Today, Halem is at it again, creating another series of blinded sculptures, but this time for a different reason. He has created seven blinded sculptures in the series so far, three of which are on view at Habatat Galleries Detroit.

“I revived the imagery,” Halem said, “the blind imagery, to reflect the narrative of our blindness to the destruction of the earth, and who we are, what we are.”

As a teenager growing up in the Bronx, Halem learned to throw pots at the Greenwich House Pottery in New York’s Greenwich Village. Now, at 86 years old, he’s still making art.

Holding a BFA from the Rhode Island School of Design and an MFA from George Washington University, Halem did post graduate work at the University of Wisconsin as an assistant to Harvey Littleton in 1968. In 1969, Halem founded the glass program at Kent State University (KSU) and taught there for 29 years, subsequently teaching at Pilchuck Glass School and Penland School of Craft. He was one of the founders of the Glass Art Society and served as its first president. 

Halem’s body of work ranges from his early blown vessels to Vitrolite glass collages, glass castings to enameled and painted glass wall panels. His narrative boxes have been described as “… ordinary glass boxes filled with enigmatic objects and reverse glass drawings and paintings.” He is known for powerful responses to political events – the 1970 Kent State shootings, 9/11, and a memorial for American soldiers who died in Iraq. 

Exhibiting extensively throughout the U.S., Europe and Japan, Halem’s work is in the permanent collections of The Corning Museum of Glass, Cleveland Museum of Art, Smithsonian Institution, Toledo Museum, Detroit Institute of Art, High Museum of Art in Atlanta, Philadelphia Museum of Art, the Hokkaido & Niijima Museums in Japan, and the Decorative Arts Museum, Prague. He has been honored by the Glass Art Society and the American Crafts Council; he received the Governor’s Award from the State of Ohio as well as the President’s Medal for Outstanding Achievement from KSU. He penned Glass Notes: A Reference for the Glass Artist and is still an authority on all things glass.
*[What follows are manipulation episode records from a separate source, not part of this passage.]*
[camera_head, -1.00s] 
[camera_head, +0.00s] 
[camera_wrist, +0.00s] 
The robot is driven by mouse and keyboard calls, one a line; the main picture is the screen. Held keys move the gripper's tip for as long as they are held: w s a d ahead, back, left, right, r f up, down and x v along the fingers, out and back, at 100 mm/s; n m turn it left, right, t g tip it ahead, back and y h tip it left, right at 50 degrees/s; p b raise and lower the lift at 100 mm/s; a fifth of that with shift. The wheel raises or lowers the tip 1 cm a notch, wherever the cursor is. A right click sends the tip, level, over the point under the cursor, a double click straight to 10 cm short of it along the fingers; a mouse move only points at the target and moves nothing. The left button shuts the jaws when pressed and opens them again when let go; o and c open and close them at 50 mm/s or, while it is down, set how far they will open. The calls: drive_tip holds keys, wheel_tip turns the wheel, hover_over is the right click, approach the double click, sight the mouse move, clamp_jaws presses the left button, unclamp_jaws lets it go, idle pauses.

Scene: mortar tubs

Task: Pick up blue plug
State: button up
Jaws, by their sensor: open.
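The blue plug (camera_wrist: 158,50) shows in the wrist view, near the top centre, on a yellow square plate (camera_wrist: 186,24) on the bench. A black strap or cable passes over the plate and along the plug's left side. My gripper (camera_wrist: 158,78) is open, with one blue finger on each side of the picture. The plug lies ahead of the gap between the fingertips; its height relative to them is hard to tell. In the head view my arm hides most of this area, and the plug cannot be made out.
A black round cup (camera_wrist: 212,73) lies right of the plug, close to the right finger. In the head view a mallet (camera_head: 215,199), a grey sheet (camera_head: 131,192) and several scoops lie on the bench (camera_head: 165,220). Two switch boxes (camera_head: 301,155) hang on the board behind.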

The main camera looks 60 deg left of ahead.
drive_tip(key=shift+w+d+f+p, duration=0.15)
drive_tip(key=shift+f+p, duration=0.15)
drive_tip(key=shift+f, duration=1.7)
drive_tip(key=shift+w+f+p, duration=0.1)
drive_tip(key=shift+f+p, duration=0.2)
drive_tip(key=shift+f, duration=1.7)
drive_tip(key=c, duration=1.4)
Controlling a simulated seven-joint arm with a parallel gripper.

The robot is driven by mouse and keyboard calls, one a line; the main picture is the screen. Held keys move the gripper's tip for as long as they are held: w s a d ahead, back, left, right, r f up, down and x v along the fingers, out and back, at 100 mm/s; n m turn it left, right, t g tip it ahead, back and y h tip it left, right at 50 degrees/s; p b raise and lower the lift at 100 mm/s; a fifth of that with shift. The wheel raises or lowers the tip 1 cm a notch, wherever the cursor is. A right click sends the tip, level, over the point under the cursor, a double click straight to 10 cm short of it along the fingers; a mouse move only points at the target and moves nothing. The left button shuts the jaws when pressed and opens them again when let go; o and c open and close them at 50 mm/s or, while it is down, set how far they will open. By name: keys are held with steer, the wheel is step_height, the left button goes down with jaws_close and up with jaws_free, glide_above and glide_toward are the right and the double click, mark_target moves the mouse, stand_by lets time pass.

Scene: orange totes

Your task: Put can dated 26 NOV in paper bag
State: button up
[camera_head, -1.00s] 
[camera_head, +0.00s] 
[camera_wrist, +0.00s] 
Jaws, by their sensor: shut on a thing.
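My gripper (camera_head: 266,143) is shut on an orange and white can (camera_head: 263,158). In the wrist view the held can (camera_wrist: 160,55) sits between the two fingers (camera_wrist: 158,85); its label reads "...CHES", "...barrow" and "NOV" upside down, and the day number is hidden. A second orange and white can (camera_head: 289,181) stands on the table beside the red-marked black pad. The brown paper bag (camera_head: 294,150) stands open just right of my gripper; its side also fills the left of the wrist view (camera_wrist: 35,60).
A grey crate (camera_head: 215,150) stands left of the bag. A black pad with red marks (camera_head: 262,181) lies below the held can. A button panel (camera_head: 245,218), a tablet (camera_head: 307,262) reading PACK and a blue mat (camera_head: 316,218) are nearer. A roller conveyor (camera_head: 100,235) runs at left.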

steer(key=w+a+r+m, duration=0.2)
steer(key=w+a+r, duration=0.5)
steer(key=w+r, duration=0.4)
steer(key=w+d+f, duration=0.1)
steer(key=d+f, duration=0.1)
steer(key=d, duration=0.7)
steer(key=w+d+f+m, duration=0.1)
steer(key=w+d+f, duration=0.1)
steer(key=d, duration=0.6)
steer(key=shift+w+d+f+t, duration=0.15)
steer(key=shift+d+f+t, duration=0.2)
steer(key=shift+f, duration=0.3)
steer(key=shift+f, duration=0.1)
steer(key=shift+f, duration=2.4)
Throughout the years, Halem has amassed a diverse set of techniques that are put into action with a little bit of know-how. No matter what he does regarding art, it gets “distilled” through what he has learned from one of his favorite books, Zen and the Art of Motorcycle Maintenance.

“The moral of that book was, in order to fix something, you have to know how it works,” Halem said. “So, my search is into finding out how things work. That, and my belief that the artist’s job is to question authority in itself, is what drives me.”